Au temps où l'on couvrait les livres... Y compris ceux du Livre de Poche. Avec du papier kraft, ou bien cette espèce de papier ciré, noir ou bleu-marine, n'est-ce pas ?

Écrit par : Jacques Layani | jeudi, 15 septembre 2005

Les librairies offraient même à leurs meilleurs clients des custodes (en forme de protège-cahier) aux différents formats des volumes, selon leur épaisseur. Je crois que même dans les familles qui n'avaient aucune tradition universitaire ou professionnelle liée à la "chose imprimée", le respect quasi sacré du livre était assez spontané.
(Du livre, mais aussi de l'épluche-légumes, du briquet, du lit d'enfant qu'on transmettait à la génération suivante…)
[Quel est l'âge moyen de votre lectorat, Jacques ? Vos stats l'indiquent ? je crains que nous ne fassions quelque peu vieux cons, ce matin… Mais ça détend, n'est-ce pas, de parler des livres que nous aimons tant.]

Écrit par : Dominique Autié | jeudi, 15 septembre 2005

Oh, ce ne sera pas la première fois que je passerai pour un vieillard qui radote... Sauf erreur de ma part et pour autant que je connaisse les participants, cela va de dix-neuf ans à... vous, avec une bonne partie aux alentours de la quarantaine (plutôt avant). Dans cette tranche haute et lourde où nous cohabitons, il doit bien y avoir une ou deux personnes encore.

Écrit par : Jacques Layani | jeudi, 15 septembre 2005

Mince, mon commentaire a disparu... J'ai dû riper.
En substance, je disais que ce que vous déplorez à juste titre sur la rentrée littéraire n'est qu'un avatar d'un phénomène culturel plus vaste. C'est le même principe qu'un cinéma : une poignée de "blockbusters" réquisitionne 90% des écrans, des films qui n'ont aucune autre fonction que de divertir sans réflexion et sans question sur l'impoact qu'ils peuvent avoir. Ce films se retrouvent ensuite à la télévision, ce formidable outil gâché par des tombereaux de fumier aux heures de grande écoute, des émissions faciles et décérébrantes qui repoussent aux heures indues les programmes regardables, intéressants, instructis, éducatifs, culturels...
Chaque secteur a ses romans, ces productions qui sont parfois remarquables mais si souvent insipides et sans relief.

Écrit par : Tanguy Cardo | jeudi, 15 septembre 2005

Ce qui me frappe lorsque je me rends dans LA librairie de Champignac, c'est le nombre de non-livres et pas de romans. Mémoires de Staracadémiciens, manuels pour Weight Watchers, horoscopes, portnawak du type des Hommes viennent de Mars, dictionnaires du point de croix, comment cuire un œuf à la coque pour les nuls, la psychologie de votre enfant expliquée par l'analyse d'un foie d'oie, les plus beaux enjoliveurs de pneus de voitures vus du ciel, les confessions du canari du concierge d'un garde républicain à l'Élysée, les dix mille meilleures blagues sur les blondes belges et juives. En linéaire, cela doit faire le triple ou le quadruple de la littérature (je ne compte pas les poches). Et tout cela finira ensuite dans les solderies, les brocantes ou chez Maxilivres !

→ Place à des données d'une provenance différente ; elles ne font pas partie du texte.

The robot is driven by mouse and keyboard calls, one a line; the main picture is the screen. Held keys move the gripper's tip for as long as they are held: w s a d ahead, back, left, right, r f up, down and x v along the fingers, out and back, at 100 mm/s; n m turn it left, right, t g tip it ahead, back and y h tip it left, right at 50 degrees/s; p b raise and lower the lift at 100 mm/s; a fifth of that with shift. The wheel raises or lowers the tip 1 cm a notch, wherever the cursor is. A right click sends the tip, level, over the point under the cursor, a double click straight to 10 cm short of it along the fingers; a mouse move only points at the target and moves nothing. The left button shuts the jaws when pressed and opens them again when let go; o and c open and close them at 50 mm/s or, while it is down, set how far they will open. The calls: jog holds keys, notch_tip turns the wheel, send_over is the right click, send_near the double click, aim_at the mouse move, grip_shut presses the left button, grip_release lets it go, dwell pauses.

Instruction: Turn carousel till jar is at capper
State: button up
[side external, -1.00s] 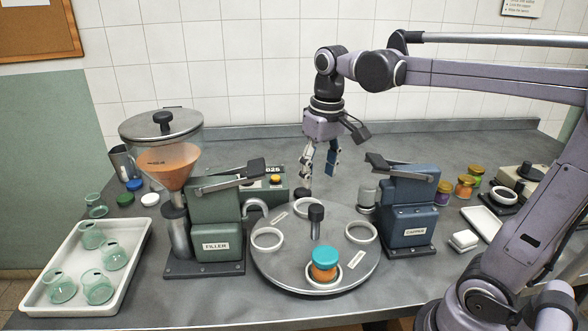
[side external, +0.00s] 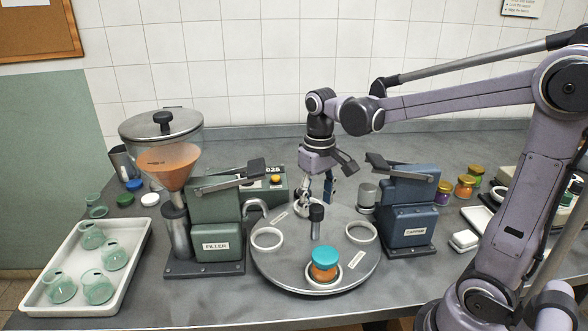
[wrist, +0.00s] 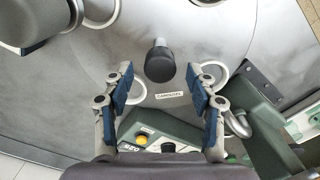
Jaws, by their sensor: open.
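The round grey carousel (side external: 278,265) stands between the filler and the capper. An orange-filled jar (side external: 324,265) with a teal lid sits upright in its front ring, away from the blue capper (side external: 408,215) at right. A dark upright knob (side external: 316,213) stands at the carousel's centre. My gripper (side external: 317,198) is open and empty, low over the back of the carousel, behind the knob. In the wrist view the knob (wrist: 160,63) shows between and just beyond my blue-padded fingertips (wrist: 158,84), apart from both. The jar is outside the wrist view.
The green filler (side external: 215,235) stands close at left, with a spout over the carousel's edge. A white tray (side external: 78,305) of empty jars lies at far left. Lidded jars (side external: 464,187) stand behind the capper. Empty white rings (side external: 266,238) sit on the carousel.

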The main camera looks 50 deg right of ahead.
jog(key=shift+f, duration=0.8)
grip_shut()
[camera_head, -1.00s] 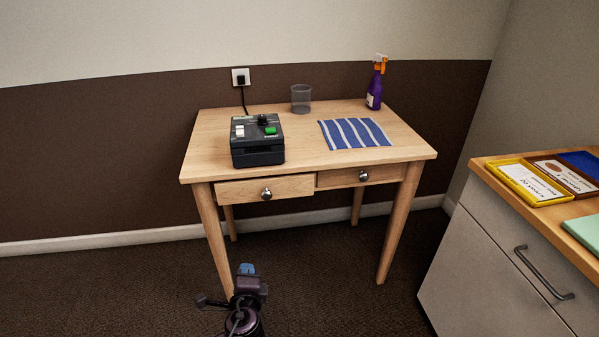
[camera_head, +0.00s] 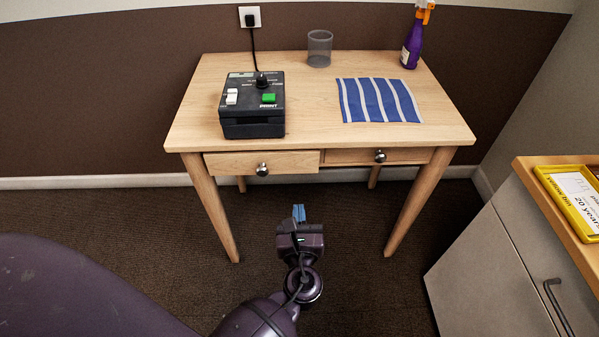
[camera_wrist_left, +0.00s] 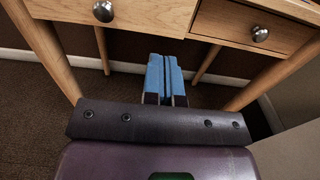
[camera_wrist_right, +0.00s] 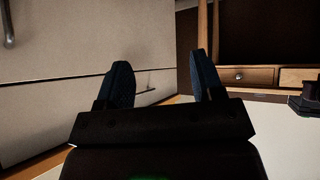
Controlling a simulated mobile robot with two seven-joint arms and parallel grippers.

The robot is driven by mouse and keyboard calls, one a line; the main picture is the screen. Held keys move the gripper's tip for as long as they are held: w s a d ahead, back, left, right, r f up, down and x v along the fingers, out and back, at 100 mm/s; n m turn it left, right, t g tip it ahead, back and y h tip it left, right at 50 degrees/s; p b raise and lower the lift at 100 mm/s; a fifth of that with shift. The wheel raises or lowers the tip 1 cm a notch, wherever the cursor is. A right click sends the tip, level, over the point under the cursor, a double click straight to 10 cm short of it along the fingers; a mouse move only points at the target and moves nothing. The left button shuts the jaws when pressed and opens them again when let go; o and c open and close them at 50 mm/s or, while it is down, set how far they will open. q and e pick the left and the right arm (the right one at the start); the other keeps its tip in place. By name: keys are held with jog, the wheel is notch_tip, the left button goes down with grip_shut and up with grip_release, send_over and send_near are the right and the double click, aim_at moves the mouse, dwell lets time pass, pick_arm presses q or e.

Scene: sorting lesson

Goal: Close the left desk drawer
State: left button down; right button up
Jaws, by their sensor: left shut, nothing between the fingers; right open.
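The left desk drawer (camera_head: 232,164) stands a little out from the desk, its front ahead of the right drawer (camera_head: 350,157). Its round metal knob (camera_head: 262,169) is in the middle of its front. The knob also shows at the top of the left wrist view (camera_wrist_left: 103,11). My left gripper (camera_head: 299,213) is shut and empty, low in front of the desk and apart from the drawers. Its blue fingertips (camera_wrist_left: 165,68) lie together, below the drawer fronts in the left wrist view. My right gripper (camera_wrist_right: 160,75) is open and empty, beside a pale cabinet.
A grey cabinet (camera_head: 500,260) with a wooden top stands at the right. Open carpet lies before the desk.

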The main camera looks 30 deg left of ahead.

L'autre problème, c'est bien sûr que la littérature se résume pour la plupart des personnes au sacro-saint roman et à sa déclinaison soft de la nouvelle. La lettre, le libelle, le pamphlet, les fragments, le dialogue, l'éloge, la chanson, le conte, l'essai érudit, tout passe à la trappe ! Et on ne parle même pas de la poésie réduite à moins d'un mètre linéaire, compressée entre les livres érotiques et des machins inclassables (puisqu'ils ne peuvent pas rentrer dans les cases du temple qui ne connaît que les thrillers, la fantasy, le témoignage comme dieux à chapelles). Je ne dis rien de nouveau, Renaud Camus et Jude Stefan ont déjà constaté cette forme de normalisation terrible des genres littéraires..

Écrit par : Dominique | jeudi, 15 septembre 2005

...et un certain Pierre Jourde a écrit sur la littérature censée être littéraire, la “vraie”, un pamphlet drolatique intitulé La littérature sans estomac. Ça se se laisse lire sans s'endormir.

Écrit par : Siganus Sutor | jeudi, 15 septembre 2005

Le truc amusant, c'est que la biographie et l'histoire étaient les genres nobles à l'époque classique, tandis que le roman était considéré comme fort vulgaire, plus bas que la fable. Dans les manuels du début du siècle dernier, on trouve comme grands écrivains du XIXe s. : Michelet, Guizot, Taine, Renan, Flammarion. Quelqu'un comme Lamartine brille alors surtout pour ses livres historiques. Barthes a théorisé au sujet de cette distinction nouvelle entre les écrivains et les écrivants, mais je trouve malgré tout sidérant que l'on doive qualifier un essai de littéraire s'il est le fruit d'un auteur de roman et d'essai tout court si le rédacteur n'a jamais commis de fiction : Marc Lévy, Paolo Coelho, Alexandre Jardin peuvent écrire des essais littéraires, mais aujourd'hui Montaigne ne serait plus un vrai auteur littéraire !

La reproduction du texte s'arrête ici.